According to Marcum and Skarbek (2014), the slavery period in the United States occurred from the 16th to the 19th century. During the American Revolution, slavery had become a part of the nation’s foundation. Although the number of slaves was small during this era, they were present in almost all the regions in the United States. Weiner (2001) notes that the American slavery system was a struggle between the white masters and the Negro slaves.

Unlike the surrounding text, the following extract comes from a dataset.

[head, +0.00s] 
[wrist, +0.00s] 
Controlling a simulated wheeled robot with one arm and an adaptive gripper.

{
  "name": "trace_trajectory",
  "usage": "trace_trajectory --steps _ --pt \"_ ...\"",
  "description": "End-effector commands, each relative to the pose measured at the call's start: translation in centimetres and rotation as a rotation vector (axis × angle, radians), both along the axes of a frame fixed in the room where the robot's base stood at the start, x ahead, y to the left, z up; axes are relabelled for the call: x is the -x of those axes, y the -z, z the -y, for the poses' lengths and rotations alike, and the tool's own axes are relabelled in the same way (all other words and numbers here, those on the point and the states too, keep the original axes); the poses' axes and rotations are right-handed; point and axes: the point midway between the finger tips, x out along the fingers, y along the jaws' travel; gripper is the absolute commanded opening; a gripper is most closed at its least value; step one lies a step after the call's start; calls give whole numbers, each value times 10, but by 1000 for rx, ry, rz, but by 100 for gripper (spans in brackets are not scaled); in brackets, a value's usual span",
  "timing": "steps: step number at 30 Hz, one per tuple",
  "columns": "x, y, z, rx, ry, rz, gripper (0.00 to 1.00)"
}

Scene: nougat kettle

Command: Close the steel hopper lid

The masters tried to impose their authority on the slaves, while the slaves fought to be independent. In addition, Marcum and Skarbek (2014) note that the white masters were determined to strip the slaves of their dignity and social standing. The slaves were recognized as ‘socially dead’ and were not allowed to belong to any standard society. Prior to the ratification of the constitution, many states in the North attempted to introduce legislation to abolish slavery. However, slavery continued to be part of the social norms in the South. The slave population had increased drastically by the beginning of the Civil War.

This period was characterized by slave revolutions, and the end of the slave trade did not stop the Americans from smuggling the slaves into the country. Aptheker (1976) wrote a book titled American Negro slave revolts analyzing the slave rebellions that affected the United States for over two centuries. In the book, Aptheker (1976) attempts to dismiss the belief that the American Negro’s rebellion was characterized by inactiveness and compliance. Moreover, Aptheker (1976) disapproves of the notion that the Negro slaves were treated well by the white masters. The aim of the current research is to review the book American Negro slave revolts and assess Aptheker’s main arguments. In addition, the essay will assess the researcher’s opinion on the impact of slavery in modern American society.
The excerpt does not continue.